-Written By: G.M.
Whatever happened to the beloved bass chord? You will not find bass chords in the music coming out today. Well, not entirely true, you have to search for it. There are still select few bands that have a bass player good enough to throw one in there but it also depends on the song. Most of these bands however you will only find on Sirius/XM’s Jam band station. The modern band (you’ve heard them: Hollywood produced, over use of effects, very polished, use of auto tune) of today are lucky if the bass player even has a major role in the song let alone throwing in some killer bass lines and a chord on occasion.
Now I’m not talking a song filled with a progression of bass chords (I don’t think there is one??), I’m talking the songs that have a bass line running through out and every once in a while a bass chord is added for a full sound at that perfect moment of the song. Paul McCartney is the master at this. Phil Lesh did this often. Flea loves his bass chords.
McCartney is mostly known for his songwriting, voice and melodies, but hidden behind all those wonderful songs is the bottom end that wouldn’t be the same without him. As a long subscriber to bass player magazine and reading interview after interview, one of the reoccurring comments was McCartney’s bass playing being a huge influence in these artists lives. I never listened to him in that way and turned my ear toward what he was doing on the low end. I was blown away. Sure there’s the killer bass lines in songs like Every Body’s Got Something to Hide but Me and My Monkey, but he sneaks in those bass chords that go unnoticed in songs like All I’ve Got to Do.
Flea is also a chord user. Listen to the bridge section of Soul to Squeeze by the Red Hot Chili Peppers and you’ll hear Flea’s chords. That powerful section wouldn’t be the same without them but chords seem to go unnoticed.
The local band 'The 123’s' bass player Chris Robinson has figured out the beauty of placing bass chords. Listen to track 6 “Future Comes Fast” on their new album Satellites and Frequencies and you will hear a bass line that falls into a chord. Brilliant and beautiful and not heard often today.

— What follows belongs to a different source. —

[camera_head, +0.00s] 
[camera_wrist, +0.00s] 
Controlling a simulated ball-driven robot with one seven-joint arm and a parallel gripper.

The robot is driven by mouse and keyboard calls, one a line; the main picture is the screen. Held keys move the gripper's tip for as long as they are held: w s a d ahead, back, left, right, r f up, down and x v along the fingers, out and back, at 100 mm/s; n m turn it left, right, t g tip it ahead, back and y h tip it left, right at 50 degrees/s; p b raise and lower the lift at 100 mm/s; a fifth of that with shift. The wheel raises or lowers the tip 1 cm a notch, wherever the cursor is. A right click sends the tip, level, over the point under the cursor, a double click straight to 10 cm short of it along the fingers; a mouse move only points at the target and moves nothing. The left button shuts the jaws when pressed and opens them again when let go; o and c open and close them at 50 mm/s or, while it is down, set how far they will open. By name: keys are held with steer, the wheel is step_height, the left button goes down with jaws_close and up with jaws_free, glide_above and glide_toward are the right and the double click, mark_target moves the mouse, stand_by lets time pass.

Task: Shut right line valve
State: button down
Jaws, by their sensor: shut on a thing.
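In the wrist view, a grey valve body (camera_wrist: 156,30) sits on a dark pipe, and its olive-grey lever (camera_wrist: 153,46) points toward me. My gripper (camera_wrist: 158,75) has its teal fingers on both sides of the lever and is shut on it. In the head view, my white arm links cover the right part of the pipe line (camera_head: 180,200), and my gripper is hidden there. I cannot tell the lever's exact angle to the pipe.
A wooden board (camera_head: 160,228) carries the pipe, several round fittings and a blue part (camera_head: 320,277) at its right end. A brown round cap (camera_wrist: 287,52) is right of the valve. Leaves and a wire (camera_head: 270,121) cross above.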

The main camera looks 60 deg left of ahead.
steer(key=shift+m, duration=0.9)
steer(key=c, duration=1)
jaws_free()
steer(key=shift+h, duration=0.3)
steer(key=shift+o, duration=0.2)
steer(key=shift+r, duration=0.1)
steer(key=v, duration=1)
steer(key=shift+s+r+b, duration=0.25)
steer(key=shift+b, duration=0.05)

The entire cd is filled with moments like that. I had a conversation Rob Farquhar a while back, currently the bass player with local band Diamond Joe, about when he’s in the middle of a improve jam what is he thinking and where does he know where to go in the song. He said that he likes to think of bass chord progressions through the jam but play the notes individually. If you follow that rule your scales will fall into place. Excellent advice.
Chords are still around but as I stated earlier, you have to go find them. So I’m asking all the new bass players out there writing new songs, throw me a chord every once in a blue moon and I’ll stop bitching about it. Rock on!